I began to take classes in filmmaking and... I'll tell you about that next time.

 * * *

I got 5 pages critiqued in tonight's class. Lots of good feedback, including a fair amount of praise! I forced myself to write down all the positive comments, because I am in the habit of just remembering the negatives.

Of course, no one's told me they want to read the book when it's finished. So I have found my dark cloud of doom.

 * * *

So, the past few times I've been at Starbucks, I've had the same thing every time (an orange mocha chip frappucino) and the same thing has happened every time: I've had a, uh, Metamucil moment. As I suspect the chocolate flavor in the frappucino does not come from Ex-Lax (ooo, there's an image), is there any reason this might be happening? And no, it's not the time of day.

 * * *

I heard on the radio that OSHA is checking out Space Mountain at Disneyland, because one of the cars came to a dead stop on the tracks. I was reminded suddenly of one of the great realizations I had as a teenager: that the Matterhorn and Space Mountain were, actually, roller-coasters.

I think I may have been in college, actually.

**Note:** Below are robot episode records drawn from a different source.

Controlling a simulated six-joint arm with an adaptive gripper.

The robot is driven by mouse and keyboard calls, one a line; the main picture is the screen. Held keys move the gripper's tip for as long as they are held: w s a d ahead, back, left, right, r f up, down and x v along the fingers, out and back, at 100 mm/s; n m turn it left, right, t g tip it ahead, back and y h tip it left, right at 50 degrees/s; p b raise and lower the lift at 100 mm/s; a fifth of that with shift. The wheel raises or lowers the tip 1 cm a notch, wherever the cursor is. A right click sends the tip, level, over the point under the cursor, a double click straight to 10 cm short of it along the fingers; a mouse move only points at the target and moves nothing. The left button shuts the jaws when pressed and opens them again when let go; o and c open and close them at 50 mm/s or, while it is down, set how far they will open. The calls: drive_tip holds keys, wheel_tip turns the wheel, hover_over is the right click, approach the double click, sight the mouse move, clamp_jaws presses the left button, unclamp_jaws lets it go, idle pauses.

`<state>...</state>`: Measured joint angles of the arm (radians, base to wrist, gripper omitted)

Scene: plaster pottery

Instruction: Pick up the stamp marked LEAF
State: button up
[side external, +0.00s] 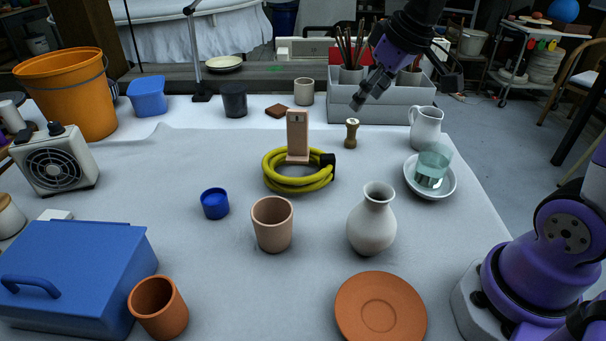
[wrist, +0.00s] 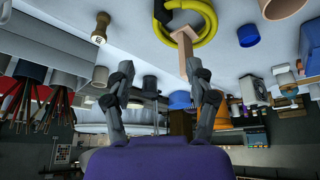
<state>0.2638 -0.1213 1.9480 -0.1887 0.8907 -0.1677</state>
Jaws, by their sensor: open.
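A small brown stamp (side external: 351,133) with a narrow waist stands upright on the pale cloth, right of the yellow hose coil. It also shows at upper left in the wrist view (wrist: 101,26), with a pale face whose marking is too small to read. My gripper (side external: 360,98) is in the air just above the stamp in the side view, in front of the grey organiser. In the wrist view my gripper (wrist: 160,72) has its fingers spread with nothing between them, and the stamp lies outside them to the left.
A peach upright block (side external: 298,130) stands at the yellow hose coil (side external: 310,184). The grey organiser (side external: 395,107) with tools is behind the stamp. A white jug (side external: 425,126) and a glass (side external: 432,166) on a saucer are to its right. A pale vase (side external: 371,225) stands nearer the camera.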

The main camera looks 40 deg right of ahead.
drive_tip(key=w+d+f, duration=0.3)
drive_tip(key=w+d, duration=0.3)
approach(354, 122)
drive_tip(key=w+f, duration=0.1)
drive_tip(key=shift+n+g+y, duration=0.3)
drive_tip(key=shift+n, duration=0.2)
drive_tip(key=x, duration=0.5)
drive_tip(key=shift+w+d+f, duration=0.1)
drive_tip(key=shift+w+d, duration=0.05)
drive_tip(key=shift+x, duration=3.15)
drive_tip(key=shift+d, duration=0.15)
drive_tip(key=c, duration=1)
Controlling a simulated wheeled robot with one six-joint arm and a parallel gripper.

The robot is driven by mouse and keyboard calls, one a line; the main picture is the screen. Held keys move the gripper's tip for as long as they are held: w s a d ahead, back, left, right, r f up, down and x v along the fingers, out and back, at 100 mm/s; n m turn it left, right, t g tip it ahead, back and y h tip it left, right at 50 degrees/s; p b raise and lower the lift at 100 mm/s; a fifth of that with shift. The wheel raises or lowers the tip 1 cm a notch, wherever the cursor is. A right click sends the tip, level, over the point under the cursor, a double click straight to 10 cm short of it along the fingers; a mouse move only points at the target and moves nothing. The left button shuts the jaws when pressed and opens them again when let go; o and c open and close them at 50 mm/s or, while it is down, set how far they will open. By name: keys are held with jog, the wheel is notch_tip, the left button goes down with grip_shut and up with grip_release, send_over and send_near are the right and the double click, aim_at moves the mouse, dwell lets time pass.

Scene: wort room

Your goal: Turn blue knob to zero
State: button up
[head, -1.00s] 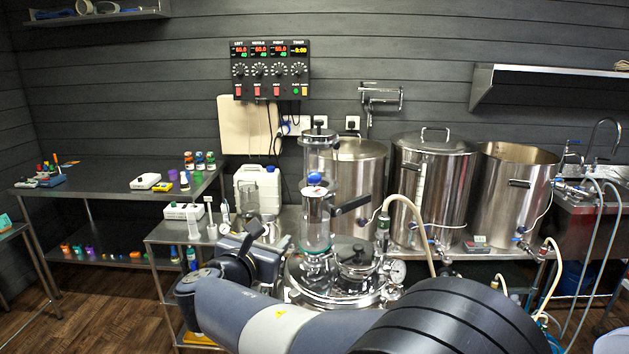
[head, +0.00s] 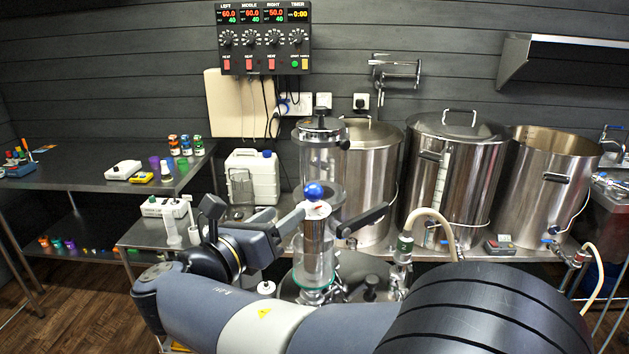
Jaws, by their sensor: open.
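The blue knob (head: 314,191) sits on top of an upright steel and glass cylinder (head: 317,262) in the middle of the head view. A white face with small marks lies just below the knob. My gripper (head: 299,214) reaches in from the left, with its pale tip close to the lower left of the knob. It is open and holds nothing visible. I cannot tell whether it touches the knob or the cylinder. The knob's setting is too small to read.
A black handle (head: 362,220) sticks out right of the cylinder. Steel pots (head: 455,180) stand behind on the right. A white jug (head: 252,178) stands behind on the left. A control panel (head: 264,38) hangs above. A pale hose (head: 437,217) arches at right.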

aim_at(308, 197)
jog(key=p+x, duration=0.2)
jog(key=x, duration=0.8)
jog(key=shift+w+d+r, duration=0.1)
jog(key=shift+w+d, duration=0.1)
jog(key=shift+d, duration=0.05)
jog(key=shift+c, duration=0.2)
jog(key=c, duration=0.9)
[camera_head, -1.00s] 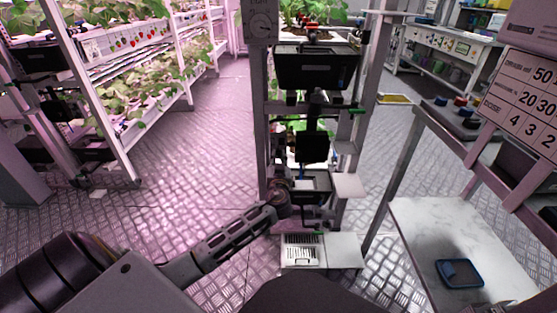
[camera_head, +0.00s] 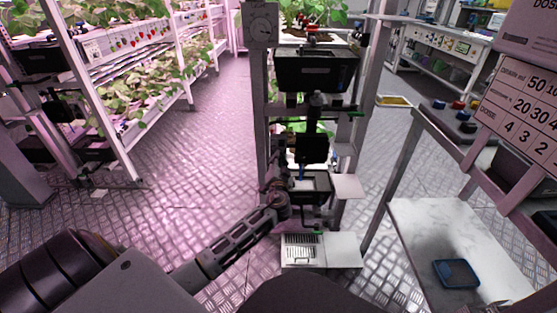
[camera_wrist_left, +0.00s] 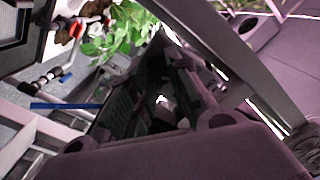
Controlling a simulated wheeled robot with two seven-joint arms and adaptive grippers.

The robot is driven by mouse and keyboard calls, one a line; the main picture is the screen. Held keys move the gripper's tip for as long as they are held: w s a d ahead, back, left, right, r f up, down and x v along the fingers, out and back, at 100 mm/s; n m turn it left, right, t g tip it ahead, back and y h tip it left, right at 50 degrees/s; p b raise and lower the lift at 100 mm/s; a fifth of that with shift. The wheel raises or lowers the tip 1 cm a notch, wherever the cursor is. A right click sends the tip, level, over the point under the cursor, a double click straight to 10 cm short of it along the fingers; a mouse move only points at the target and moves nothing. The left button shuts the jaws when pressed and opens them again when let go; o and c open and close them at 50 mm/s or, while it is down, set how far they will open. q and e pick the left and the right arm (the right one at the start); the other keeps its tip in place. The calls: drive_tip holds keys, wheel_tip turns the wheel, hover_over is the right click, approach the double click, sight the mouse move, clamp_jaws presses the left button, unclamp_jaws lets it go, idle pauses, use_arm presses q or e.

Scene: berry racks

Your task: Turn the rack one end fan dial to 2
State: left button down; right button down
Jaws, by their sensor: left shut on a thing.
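The end of the near rack stands in the middle of the head view, with a grey post (camera_head: 258,110). My left arm reaches in from the lower left, and my left gripper (camera_head: 282,192) is low at the rack end. In the left wrist view the dark gripper (camera_wrist_left: 165,100) is shut on what seems to be the fan dial. The dial's face and pointer are hidden there, so its setting cannot be read. My right gripper is out of view.
A black bin (camera_head: 315,70) hangs on the rack end below green plants. A white vented box (camera_head: 302,250) stands low in front. At the right, a table (camera_head: 420,225) bears a small blue-rimmed tray (camera_head: 457,273). The left aisle floor (camera_head: 215,120) is clear.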

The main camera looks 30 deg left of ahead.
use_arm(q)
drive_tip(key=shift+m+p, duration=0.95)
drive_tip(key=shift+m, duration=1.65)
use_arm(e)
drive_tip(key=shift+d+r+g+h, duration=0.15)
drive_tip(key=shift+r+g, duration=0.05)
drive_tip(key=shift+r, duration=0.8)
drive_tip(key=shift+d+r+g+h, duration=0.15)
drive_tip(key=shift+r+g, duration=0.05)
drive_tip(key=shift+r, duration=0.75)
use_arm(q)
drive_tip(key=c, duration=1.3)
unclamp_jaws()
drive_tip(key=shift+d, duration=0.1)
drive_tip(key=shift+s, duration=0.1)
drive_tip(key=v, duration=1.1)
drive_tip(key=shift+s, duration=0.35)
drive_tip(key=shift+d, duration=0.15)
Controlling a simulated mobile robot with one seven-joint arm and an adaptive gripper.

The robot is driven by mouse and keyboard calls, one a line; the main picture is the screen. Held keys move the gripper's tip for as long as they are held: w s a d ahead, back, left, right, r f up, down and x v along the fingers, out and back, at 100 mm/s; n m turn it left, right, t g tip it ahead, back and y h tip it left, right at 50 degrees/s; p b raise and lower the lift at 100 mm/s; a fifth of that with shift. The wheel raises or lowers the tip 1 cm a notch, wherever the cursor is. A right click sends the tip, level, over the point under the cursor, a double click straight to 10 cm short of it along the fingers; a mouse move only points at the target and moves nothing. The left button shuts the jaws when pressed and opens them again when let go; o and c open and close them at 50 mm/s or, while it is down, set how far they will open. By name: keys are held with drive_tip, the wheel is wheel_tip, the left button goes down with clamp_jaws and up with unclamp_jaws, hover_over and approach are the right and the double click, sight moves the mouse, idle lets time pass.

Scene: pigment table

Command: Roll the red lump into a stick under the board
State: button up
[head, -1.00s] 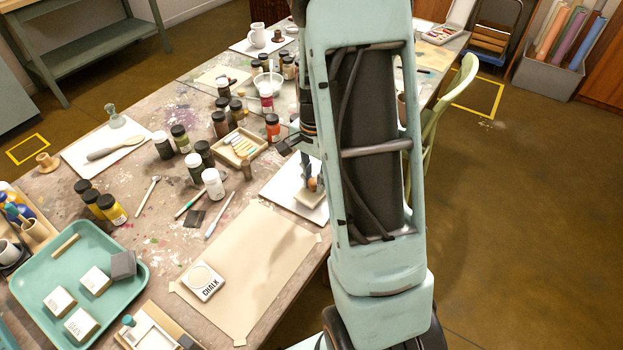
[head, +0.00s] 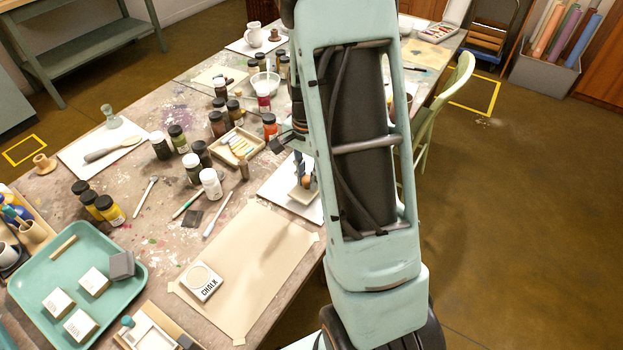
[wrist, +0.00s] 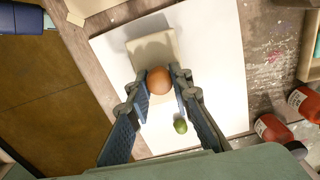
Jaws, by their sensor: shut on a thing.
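The board is a small cream plate (wrist: 168,52) with a round orange-brown knob (wrist: 158,80). In the wrist view my gripper (wrist: 159,88) has its two fingers closed on the sides of the knob. The board is over a white slab (wrist: 222,80); I cannot tell whether it presses down or hangs just above. In the head view the board (head: 302,195) shows at the slab's right part, partly behind my arm. The red lump is not visible; the board may hide it. A small green lump (wrist: 180,126) is beside my right finger.
Red-labelled jars (wrist: 272,130) stand right of the slab in the wrist view. In the head view, a box of chalk sticks (head: 238,147) and several jars stand to the left.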

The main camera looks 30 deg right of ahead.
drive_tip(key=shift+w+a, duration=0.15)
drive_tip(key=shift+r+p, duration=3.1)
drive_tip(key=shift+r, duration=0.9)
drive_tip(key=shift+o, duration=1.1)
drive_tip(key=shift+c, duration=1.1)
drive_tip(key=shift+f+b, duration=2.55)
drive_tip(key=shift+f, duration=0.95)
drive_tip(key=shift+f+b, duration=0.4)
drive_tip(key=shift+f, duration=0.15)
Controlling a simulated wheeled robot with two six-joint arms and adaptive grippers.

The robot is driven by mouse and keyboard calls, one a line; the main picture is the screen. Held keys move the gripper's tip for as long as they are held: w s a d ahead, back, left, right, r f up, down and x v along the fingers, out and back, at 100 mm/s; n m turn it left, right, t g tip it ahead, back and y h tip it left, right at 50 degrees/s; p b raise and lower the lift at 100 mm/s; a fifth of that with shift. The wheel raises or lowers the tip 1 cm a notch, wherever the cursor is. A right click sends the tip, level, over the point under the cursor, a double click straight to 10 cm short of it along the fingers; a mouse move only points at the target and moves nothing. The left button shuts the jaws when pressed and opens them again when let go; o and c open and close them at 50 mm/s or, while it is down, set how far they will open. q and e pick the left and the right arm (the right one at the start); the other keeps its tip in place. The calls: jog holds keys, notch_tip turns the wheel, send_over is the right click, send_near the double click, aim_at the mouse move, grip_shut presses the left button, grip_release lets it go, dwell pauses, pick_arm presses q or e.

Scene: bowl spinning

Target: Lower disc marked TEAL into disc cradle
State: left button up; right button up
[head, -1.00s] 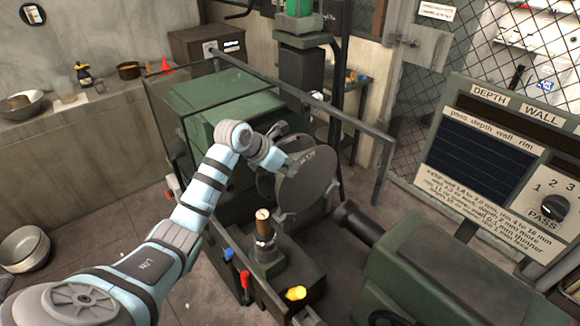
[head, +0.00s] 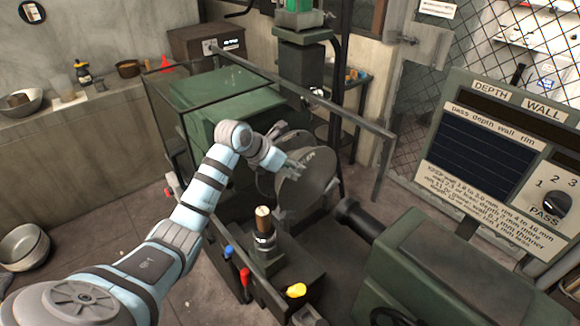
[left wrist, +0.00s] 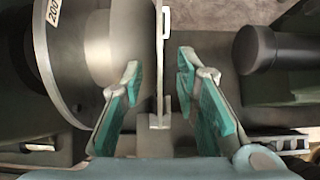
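A thin grey disc (head: 310,182) stands upright in the green machine, with small dark marking near its upper edge that I cannot read. In the left wrist view the disc (left wrist: 160,45) shows edge-on as a thin upright strip. A grey bracket-like part (left wrist: 159,135), which may be the cradle, is at the strip's lower end; I cannot tell if the disc is seated in it. My left gripper (left wrist: 158,82) is open, its teal-padded fingers on either side of the strip with gaps. It also shows at the disc's upper left in the head view (head: 291,164). My right gripper is out of view.
A round metal spindle part (left wrist: 85,55) is close left of the fingers, and a dark cylinder (left wrist: 275,48) is to their right. A guard rail (head: 300,92) runs behind the disc. A wood-topped post (head: 263,222) and coloured levers (head: 244,278) stand in front.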

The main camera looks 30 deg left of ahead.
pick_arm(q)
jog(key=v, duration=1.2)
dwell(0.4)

And yes, I'd been to other amusement parks and ridden other roller-coasters. I think it had to do with the whole fantasy I'd get into when I went to Disneyland (cha-ching! the marketing worked!), and so I didn't realize it was just another amusement park.

I think I may have been in college and was on a weekend roadtrip to Disneyland before the light finally dawned. IQ of 160+, and still very silly.

Have you had any stupid realizations?

And there's an interesting discussion about kids vs. no kids.

 * * *

The answer to yesterday's question: Today is the tenth anniversary of Saddam Hussein's Iraqi army invading Kuwait, which gave us the Gulf War. You remember that. Of course.